Starting with the first line below, extract each line through the one that contains "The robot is", inclusive, excluding pictures.

— START COLLECTED DATA —

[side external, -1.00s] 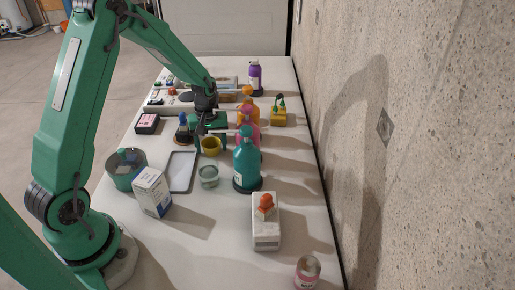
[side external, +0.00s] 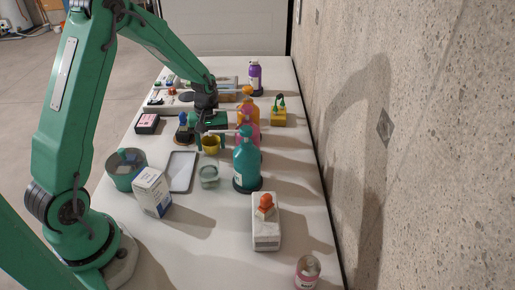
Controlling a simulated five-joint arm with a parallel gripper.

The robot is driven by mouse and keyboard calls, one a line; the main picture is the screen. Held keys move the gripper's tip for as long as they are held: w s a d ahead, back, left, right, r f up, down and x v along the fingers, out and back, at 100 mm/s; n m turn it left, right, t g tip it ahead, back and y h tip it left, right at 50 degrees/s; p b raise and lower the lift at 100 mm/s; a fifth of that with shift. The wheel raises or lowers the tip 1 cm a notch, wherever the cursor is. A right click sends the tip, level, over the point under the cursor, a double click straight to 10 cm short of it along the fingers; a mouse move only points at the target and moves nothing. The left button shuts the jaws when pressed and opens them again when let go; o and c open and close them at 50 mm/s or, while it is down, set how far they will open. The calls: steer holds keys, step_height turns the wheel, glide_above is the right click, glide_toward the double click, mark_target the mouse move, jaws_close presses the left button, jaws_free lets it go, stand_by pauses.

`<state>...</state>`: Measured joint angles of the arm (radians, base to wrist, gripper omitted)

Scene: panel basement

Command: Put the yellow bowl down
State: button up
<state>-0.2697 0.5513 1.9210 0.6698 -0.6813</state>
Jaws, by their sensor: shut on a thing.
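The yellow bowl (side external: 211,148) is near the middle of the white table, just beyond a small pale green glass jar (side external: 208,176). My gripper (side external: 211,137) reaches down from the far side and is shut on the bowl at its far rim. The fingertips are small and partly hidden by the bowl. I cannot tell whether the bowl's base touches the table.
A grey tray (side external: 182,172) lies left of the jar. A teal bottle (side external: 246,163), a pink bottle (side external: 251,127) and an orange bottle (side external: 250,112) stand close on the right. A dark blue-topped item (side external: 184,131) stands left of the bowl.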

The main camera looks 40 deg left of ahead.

— END COLLECTED DATA —

## SOLUTION TO THE PROBLEM
[side external, -1.00s] 
[side external, +0.00s] 
Controlling a simulated five-joint arm with a parallel gripper.

The robot is driven by mouse and keyboard calls, one a line; the main picture is the screen. Held keys move the gripper's tip for as long as they are held: w s a d ahead, back, left, right, r f up, down and x v along the fingers, out and back, at 100 mm/s; n m turn it left, right, t g tip it ahead, back and y h tip it left, right at 50 degrees/s; p b raise and lower the lift at 100 mm/s; a fifth of that with shift. The wheel raises or lowers the tip 1 cm a notch, wherever the cursor is. A right click sends the tip, level, over the point under the cursor, a double click straight to 10 cm short of it along the fingers; a mouse move only points at the target and moves nothing. The left button shuts the jaws when pressed and opens them again when let go; o and c open and close them at 50 mm/s or, while it is down, set how far they will open. The calls: steer holds keys, step_height turns the wheel, glide_above is the right click, glide_toward the double click, mark_target the mouse move, jaws_close presses the left button, jaws_free lets it go, stand_by pauses.

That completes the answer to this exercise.